WORK INSTRUCTIONS.
Print exactly the lines from the first one down to the line containing "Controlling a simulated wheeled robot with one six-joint", both ends included, with no pictures and nothing else.

DATASET ROWS.
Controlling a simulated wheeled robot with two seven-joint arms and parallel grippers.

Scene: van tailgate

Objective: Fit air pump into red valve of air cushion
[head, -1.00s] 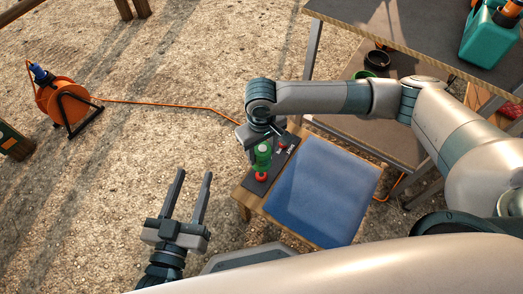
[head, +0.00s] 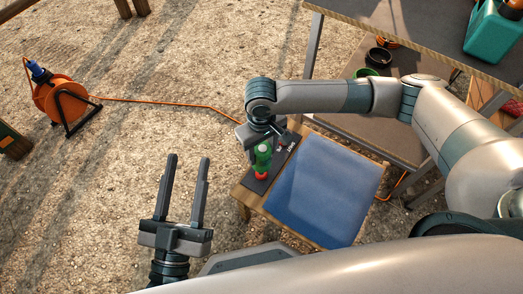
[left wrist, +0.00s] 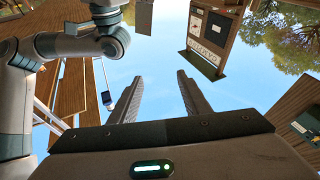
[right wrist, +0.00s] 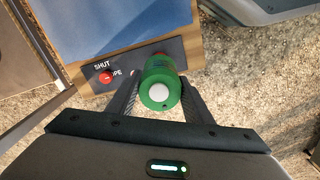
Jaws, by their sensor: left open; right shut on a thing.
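The green air pump (head: 263,156) is upright in my right gripper (head: 259,138), which is shut on it. In the right wrist view, the pump's round green end with a white centre (right wrist: 160,91) sits between the fingers. The red valve (head: 261,176) shows directly under the pump, at the dark strip beside the blue air cushion (head: 325,190). The pump's lower end meets or nearly meets it; I cannot tell whether it is seated. The right wrist view hides that contact. My left gripper (head: 187,160) is open and empty, left of the cushion.
A red knob (right wrist: 106,77) sits by the SHUT and OPEN lettering on the dark strip. An orange cable reel (head: 60,102) stands at the left, its cable crossing the gravel. A shelved table (head: 400,25) stands at the back right. Gravel around my left gripper is clear.

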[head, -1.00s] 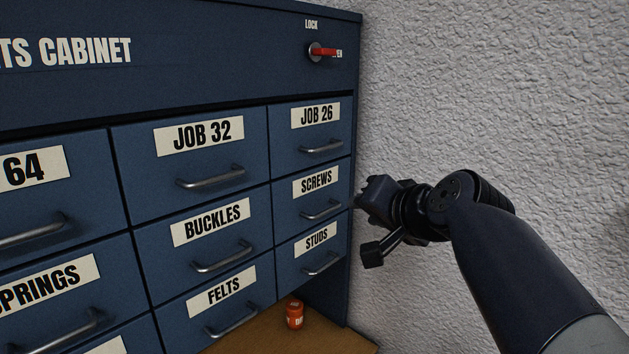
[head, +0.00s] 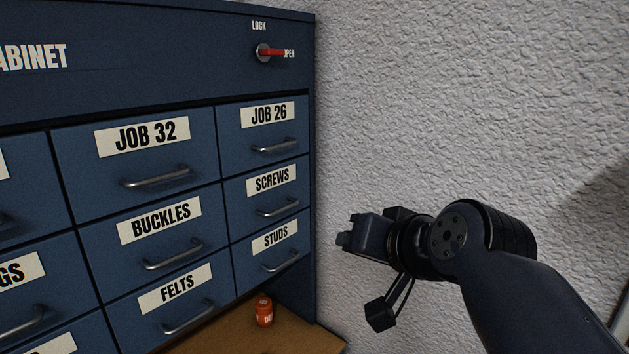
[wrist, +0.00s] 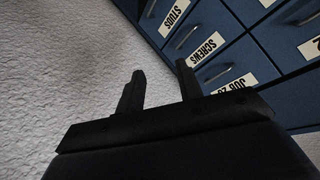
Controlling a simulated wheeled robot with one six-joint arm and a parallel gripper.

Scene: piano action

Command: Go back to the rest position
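My gripper (head: 350,232) is in the head view, right of the blue parts cabinet (head: 170,85), in front of the white wall and apart from the cabinet. In the wrist view my gripper (wrist: 160,82) shows its two fingers spread with an empty gap between them. The wall and the cabinet's drawers lie beyond the fingers. The drawers I see, such as JOB 26 (head: 267,128), SCREWS (head: 272,193) and STUDS (head: 270,253), look shut. The red lock lever (head: 273,53) points right, toward OPEN.
A small orange container (head: 264,311) stands on the wooden surface (head: 300,336) below the cabinet. The textured white wall (head: 440,100) is behind my arm. The drawer handles stick out from the cabinet front. There is free room between the cabinet's right edge and my gripper.

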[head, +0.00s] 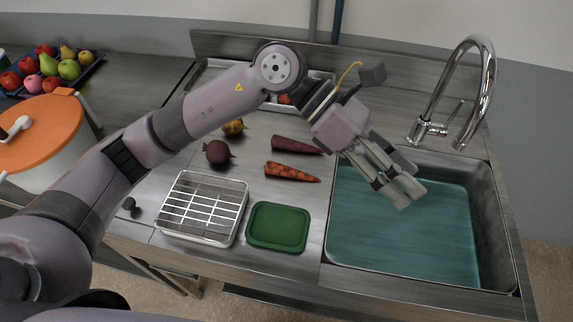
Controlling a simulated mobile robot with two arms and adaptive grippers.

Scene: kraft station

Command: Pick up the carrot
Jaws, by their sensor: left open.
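An orange carrot (291,172) with dark patches lies on the steel counter, left of the sink. A dark purple, carrot-shaped root (297,145) lies just behind it. My left gripper (402,191) is open and empty. It hangs over the left part of the sink basin, to the right of the carrot and apart from it. My left arm reaches across the counter behind the two roots. My right gripper is not in view.
The sink (420,235) holds teal water, with a tall faucet (487,75) behind. A wire rack (201,208) and green lid (278,227) stand in front of the carrot. A beet (217,153) lies left. A pot with an orange lid (38,132) and fruit tray are far left.

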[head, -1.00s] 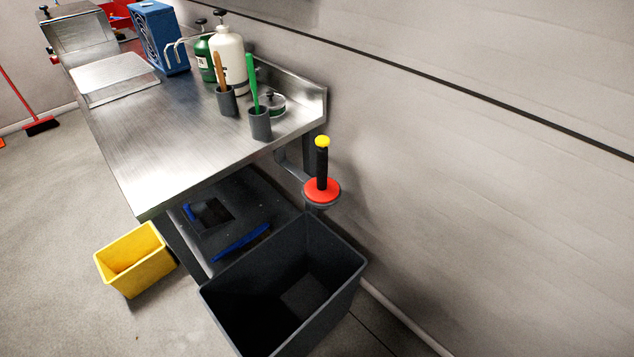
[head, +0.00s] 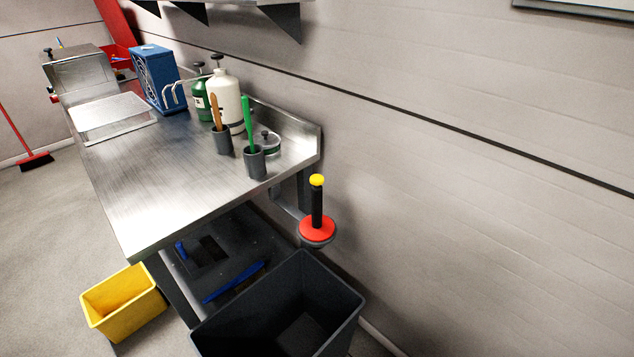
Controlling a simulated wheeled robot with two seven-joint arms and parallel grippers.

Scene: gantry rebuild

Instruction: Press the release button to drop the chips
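A black handle with a yellow top (head: 317,181) stands upright on a red disc (head: 317,229), beside the right end of the steel table and above the dark bin. I cannot tell whether the yellow top is the release button. I see no chips that I can make out. Neither of my grippers shows in the head view.
The steel table (head: 150,190) holds a blue box (head: 158,80), a white pump bottle (head: 228,100) and grey cups with tools. A dark grey bin (head: 345,300) and a yellow bin (head: 125,303) stand on the floor. Open floor (head: 40,240) lies left.

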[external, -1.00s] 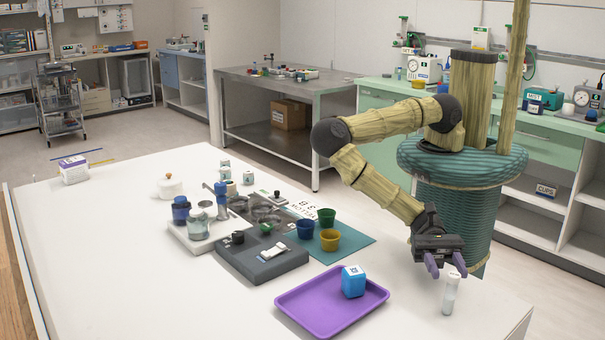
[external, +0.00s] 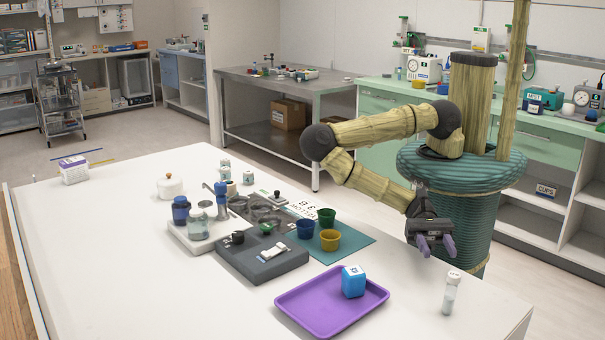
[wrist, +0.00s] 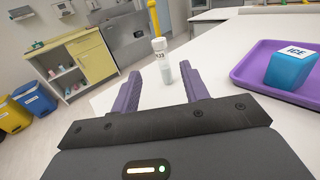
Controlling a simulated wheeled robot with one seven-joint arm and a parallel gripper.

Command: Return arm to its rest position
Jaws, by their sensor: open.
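My gripper (external: 436,246) is open and empty, with purple fingers, above the right edge of the white table (external: 120,250) near my teal base. In the wrist view its fingers (wrist: 160,92) are spread apart. A clear vial with a white cap (external: 450,293) stands upright on the table, apart from the fingers. The vial also shows in the wrist view (wrist: 162,62), beyond the fingertips and between them in the picture.
A purple tray (external: 300,308) holds a blue ice box (external: 353,281). Behind it are a dark grey block (external: 262,262), a blue cup (external: 305,229), a yellow cup (external: 330,240) and a green cup (external: 326,217). The table's front left is clear.

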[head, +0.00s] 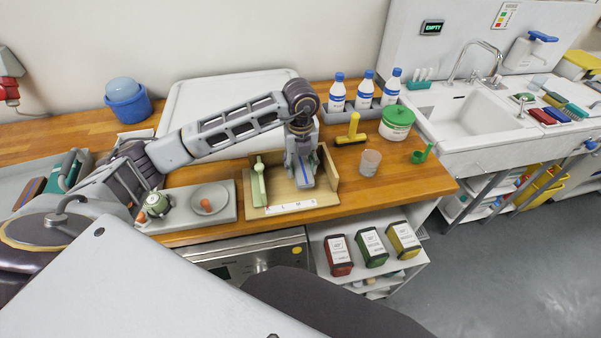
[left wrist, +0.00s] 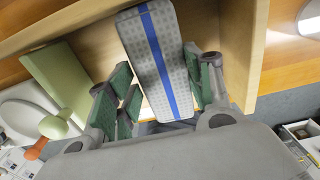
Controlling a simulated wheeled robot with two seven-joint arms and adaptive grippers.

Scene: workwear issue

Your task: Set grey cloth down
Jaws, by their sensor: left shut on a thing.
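The grey cloth (left wrist: 140,43) is a folded, padded-looking block with a blue stripe along its middle. My left gripper (left wrist: 163,84) has its green-padded fingers on either side of it and is shut on it. In the head view my left gripper (head: 302,170) points down over the wooden tray (head: 276,196), towards its right part. The cloth (head: 304,178) shows there between the fingers, partly hidden. I cannot tell whether it touches the tray floor. My right gripper is not in view.
The tray holds a green upright piece (head: 258,185) on its left and a lettered strip (head: 291,207) in front.

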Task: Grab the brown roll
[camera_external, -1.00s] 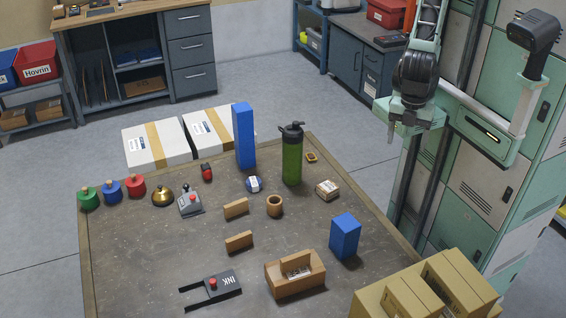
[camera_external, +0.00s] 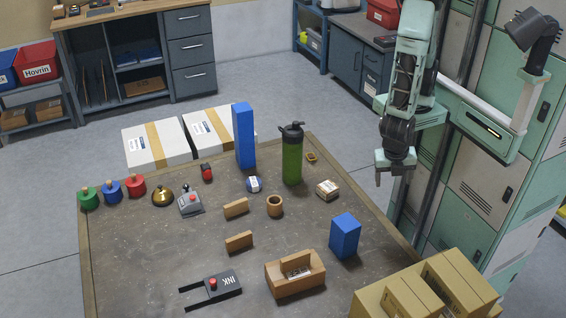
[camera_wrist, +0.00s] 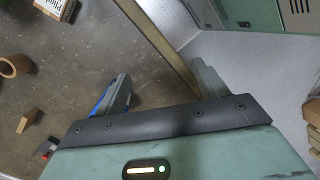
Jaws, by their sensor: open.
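The brown roll (camera_external: 275,206) is a short hollow cylinder standing upright on the table, near its middle. In the wrist view the brown roll (camera_wrist: 14,67) is at the left edge, partly cut off. My gripper (camera_external: 392,178) hangs in the air beyond the table's right edge, well to the right of the roll. In the wrist view my gripper (camera_wrist: 165,85) has its two fingers spread wide with nothing between them.
Around the roll are a green bottle (camera_external: 292,160), a small labelled box (camera_external: 327,189), wooden blocks (camera_external: 236,208) and a blue block (camera_external: 345,237). A tall blue block (camera_external: 243,135) stands behind. Cardboard boxes (camera_external: 455,285) are at the front right.

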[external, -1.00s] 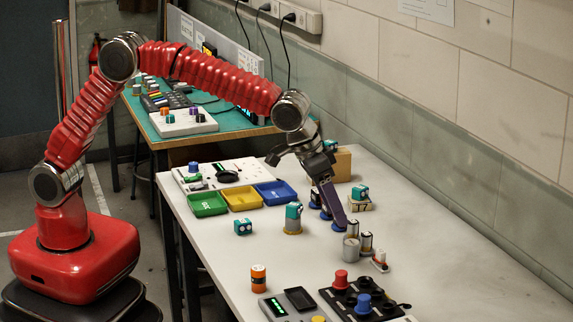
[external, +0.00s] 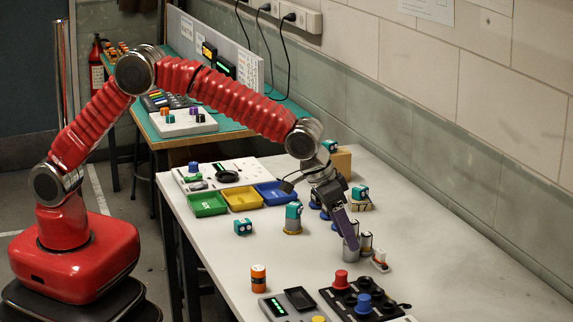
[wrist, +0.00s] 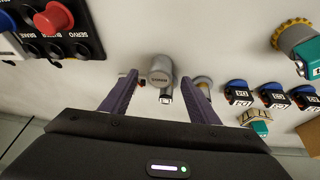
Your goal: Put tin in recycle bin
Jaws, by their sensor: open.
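The tin, a plain grey cylinder (external: 350,255), stands upright on the white bench in the external view. In the wrist view the tin (wrist: 160,66) shows a dark label band and sits between the fingertip lines, towards the far end. My gripper (external: 351,240) points down over it, and its purple finger hides the tin's upper part. In the wrist view my gripper (wrist: 156,80) is open, with a finger on each side; no contact shows. Three trays lie at the back left: green (external: 208,204), yellow (external: 242,199) and blue (external: 275,194). I cannot read which is the recycle bin.
Batteries (external: 367,241) stand close behind the tin, with a red-and-white item (external: 380,260) beside them. A black button panel (external: 362,297) and an orange cylinder (external: 258,278) are nearer the front.

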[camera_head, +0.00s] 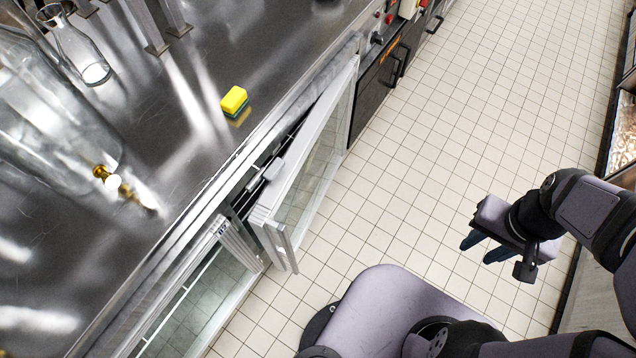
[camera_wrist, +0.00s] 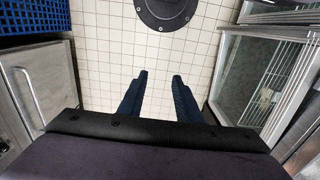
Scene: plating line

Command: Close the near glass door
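One white-framed glass door (camera_head: 310,160) under the steel counter stands ajar, its free edge swung out over the floor. A second glass door (camera_head: 190,312) lies at the lower left, nearer the picture's bottom; it looks about flush with the counter front. I cannot tell for sure which is the near one. Glass and white framing (camera_wrist: 262,70) also show at the right of the wrist view. My gripper (camera_head: 482,247) is over the floor, well to the right of the doors and touching neither. In the wrist view its two dark blue fingers (camera_wrist: 158,76) are apart with nothing between them.
A yellow-green sponge (camera_head: 234,100) and a glass bottle (camera_head: 80,50) stand on the steel counter (camera_head: 150,110). Open tiled floor (camera_head: 440,150) lies between the doors and my arm. A blue crate (camera_wrist: 30,32) and a handled metal panel (camera_wrist: 30,90) are at the wrist view's left.

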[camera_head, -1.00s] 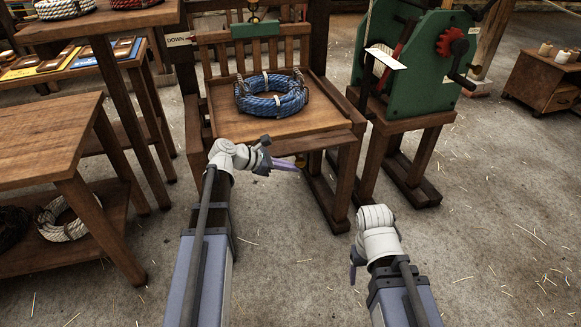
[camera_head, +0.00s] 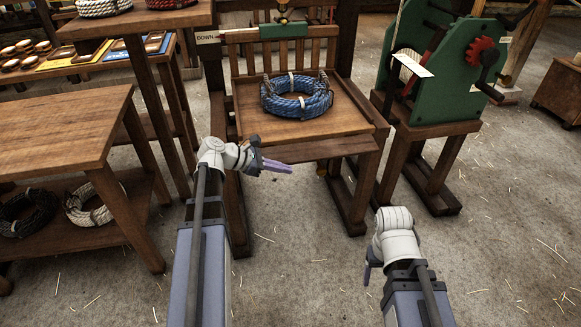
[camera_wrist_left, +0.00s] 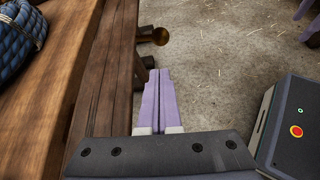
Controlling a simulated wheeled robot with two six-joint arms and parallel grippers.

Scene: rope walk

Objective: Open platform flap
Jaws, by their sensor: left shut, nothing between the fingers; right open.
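The wooden platform (camera_head: 245,118) has a slatted back and carries a coil of blue rope (camera_head: 297,95). A board along its front edge (camera_head: 325,149) may be the flap; I cannot tell a hinge. A round brass knob (camera_wrist_left: 160,36) sticks out below the front edge in the left wrist view. My left gripper (camera_head: 290,168) is shut and empty, just in front of and below the platform's front edge. Its lilac fingers (camera_wrist_left: 164,85) lie together beside the wood, apart from the knob. My right gripper (camera_head: 368,272) is open, low at the right, its fingers mostly hidden behind the wrist.
A wooden table (camera_head: 60,125) with rope coils on its lower shelf stands close at left. A green crank machine (camera_head: 440,85) on a wooden stand is at right. A "DOWN" label (camera_head: 207,37) is on the platform's left post. The floor in front is clear apart from straw.

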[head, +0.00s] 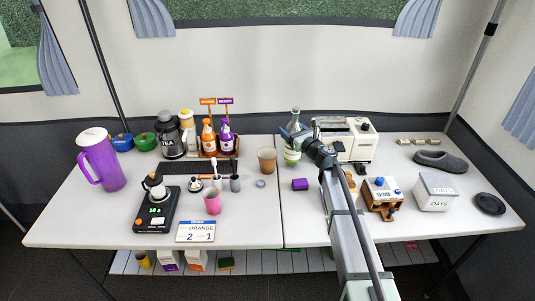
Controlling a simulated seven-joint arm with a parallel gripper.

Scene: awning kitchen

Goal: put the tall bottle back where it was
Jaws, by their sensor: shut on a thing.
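The tall bottle (291,156) is clear with a green label and stands about upright at the back middle of the table, left of the toaster. My gripper (291,137) reaches it from the right and is shut on its upper part. The bottle's neck shows above the gripper; its middle is partly hidden by the fingers. I cannot tell whether its base touches the table. An orange bottle (208,138) and a purple bottle (226,137) stand in a rack with small signs, further left.
A brown cup (267,161) stands just left of the bottle. The white toaster (355,145) is close on its right. A black scale (156,211), pink cup (212,202) and card (196,231) are at front left.

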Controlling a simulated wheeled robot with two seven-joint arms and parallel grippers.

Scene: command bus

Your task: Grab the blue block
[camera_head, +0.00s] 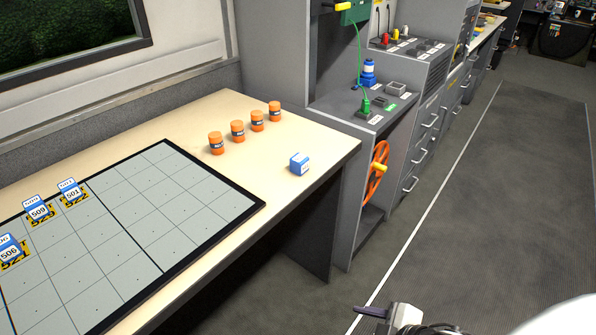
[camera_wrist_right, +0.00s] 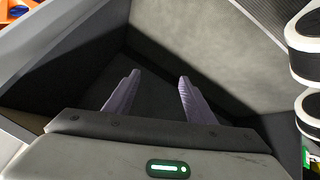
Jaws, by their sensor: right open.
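A small blue block (camera_head: 299,163) with a white label sits on the wooden table (camera_head: 325,140), near its right edge. It stands apart from the orange canisters. My right gripper (camera_head: 372,312) shows at the bottom of the head view, low and to the right of the table, well away from the block. In the right wrist view my right gripper (camera_wrist_right: 158,88) has its two purple fingers spread apart with nothing between them. My left gripper is not in view.
Several orange canisters (camera_head: 216,143) stand in a row behind the block. A gridded board (camera_head: 150,215) with blue-and-white numbered markers (camera_head: 74,193) covers the table's left. A grey cabinet (camera_head: 345,215) with an orange wheel (camera_head: 377,172) stands right of the table. The aisle floor (camera_head: 490,200) is clear.

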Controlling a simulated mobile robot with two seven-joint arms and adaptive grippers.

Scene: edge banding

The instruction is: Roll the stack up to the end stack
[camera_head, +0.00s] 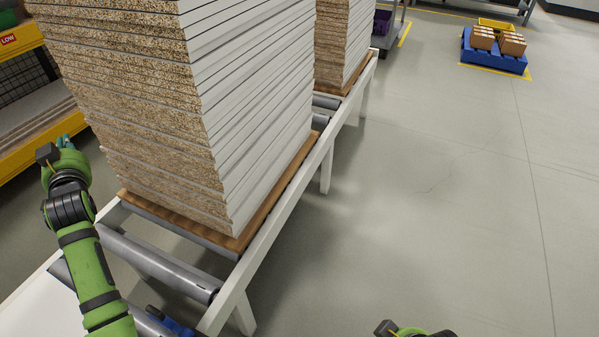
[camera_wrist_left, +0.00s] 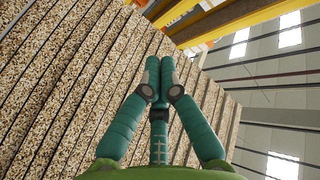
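The near stack (camera_head: 150,110) is a tall pile of white-faced boards with raw chipboard edges. It stands on a brown base board (camera_head: 245,238) on the roller conveyor. The end stack (camera_head: 337,38) stands farther along the same conveyor, with a gap between the two bases. My left gripper (camera_head: 66,142) is at the left of the near stack's lower part. In the left wrist view its fingers (camera_wrist_left: 160,78) are together and empty, with the chipboard edges (camera_wrist_left: 60,80) close by; contact cannot be told.
Bare rollers (camera_head: 160,262) lie on the near side of the stack, inside a white conveyor frame (camera_head: 290,205). A yellow rack (camera_head: 22,155) stands at the left. A blue pallet (camera_head: 495,60) with boxes is far right. The grey floor right of the conveyor is clear.

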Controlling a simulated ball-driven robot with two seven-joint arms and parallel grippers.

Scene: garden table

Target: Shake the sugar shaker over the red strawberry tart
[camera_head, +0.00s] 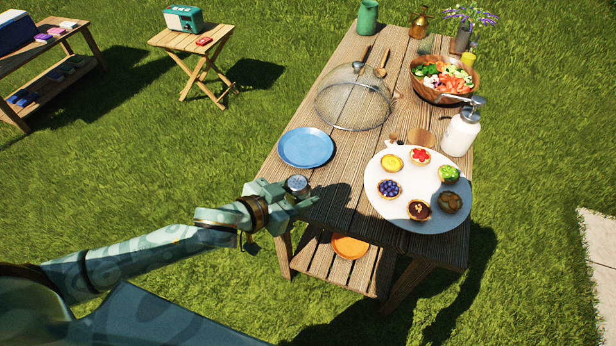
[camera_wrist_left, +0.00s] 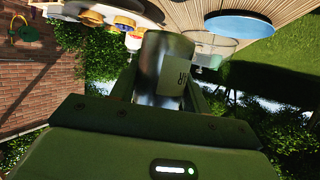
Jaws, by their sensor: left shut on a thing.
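My left gripper (camera_head: 296,198) is shut on the sugar shaker (camera_head: 298,184), a small metal cylinder, at the near left edge of the table. In the left wrist view the shaker (camera_wrist_left: 164,70) stands between the fingers, with a partly visible label. The red strawberry tart (camera_head: 420,156) sits at the back of a white round platter (camera_head: 398,222), to the right of and beyond my gripper. Other tarts share the platter: yellow (camera_head: 392,162), green (camera_head: 448,174), blueberry (camera_head: 389,188), chocolate (camera_head: 419,210) and brown (camera_head: 450,202). My right gripper is in neither view.
A blue plate (camera_head: 306,148) lies just beyond my gripper. A mesh dome (camera_head: 352,98), a salad bowl (camera_head: 443,80) and a white pump bottle (camera_head: 460,134) stand farther back. An orange plate (camera_head: 350,246) is on the lower shelf. Bare wood lies between gripper and platter.

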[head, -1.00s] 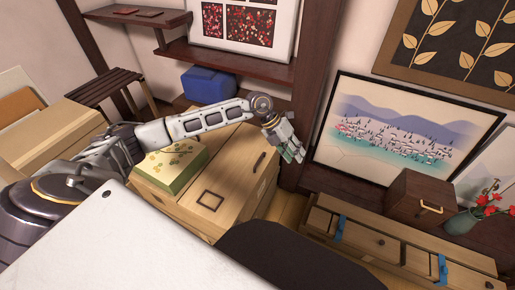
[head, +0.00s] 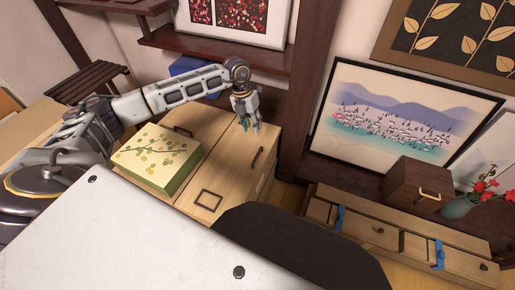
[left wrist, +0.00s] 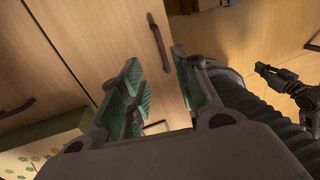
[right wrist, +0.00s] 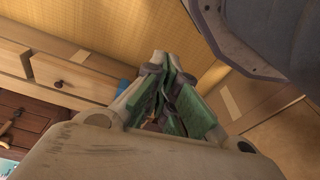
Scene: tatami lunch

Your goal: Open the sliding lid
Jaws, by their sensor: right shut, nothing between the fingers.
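A pale wooden chest (head: 232,182) has two lid panels on top, with a seam between them. The right panel has a dark bar handle (head: 257,158); the handle also shows in the left wrist view (left wrist: 159,42). A second dark handle (head: 183,131) is on the left panel, partly behind a green patterned box (head: 157,158). My left gripper (head: 253,125) is open above the far end of the right panel, pointing down. In its wrist view the bar handle lies ahead, lined up with the gap between the fingers and apart from them. My right gripper (right wrist: 165,88) is shut and empty.
The green box sits on the left panel. A dark square frame (head: 208,199) is on the lid's near part. A low drawer cabinet (head: 405,240) stands at right with a small dark box (head: 419,186) and a flower vase. Dark shelves and a post are behind.

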EXERCISE RESULT.
Controlling a simulated wheeled robot with two seven-joint arms and parallel grippers.

Scene: van tailgate

Objective: Fit air pump into red valve of air cushion
[head, -1.00s] 
[head, +0.00s] 
[left wrist, +0.00s] 
[right wrist, +0.00s] 
Jaws, by their sensor: left open; right shut on a thing.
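The green air pump (head: 263,156) is upright in my right gripper (head: 259,138), which is shut on it. In the right wrist view, the pump's round green end with a white centre (right wrist: 160,91) sits between the fingers. The red valve (head: 261,176) shows directly under the pump, at the dark strip beside the blue air cushion (head: 325,190). The pump's lower end meets or nearly meets it; I cannot tell whether it is seated. The right wrist view hides that contact. My left gripper (head: 187,160) is open and empty, left of the cushion.
A red knob (right wrist: 106,77) sits by the SHUT and OPEN lettering on the dark strip. An orange cable reel (head: 60,102) stands at the left, its cable crossing the gravel. A shelved table (head: 400,25) stands at the back right. Gravel around my left gripper is clear.

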[head, -1.00s] 
[head, +0.00s] 
[wrist, +0.00s] 
Controlling a simulated wheeled robot with one six-joint arm and a parallel gripper.

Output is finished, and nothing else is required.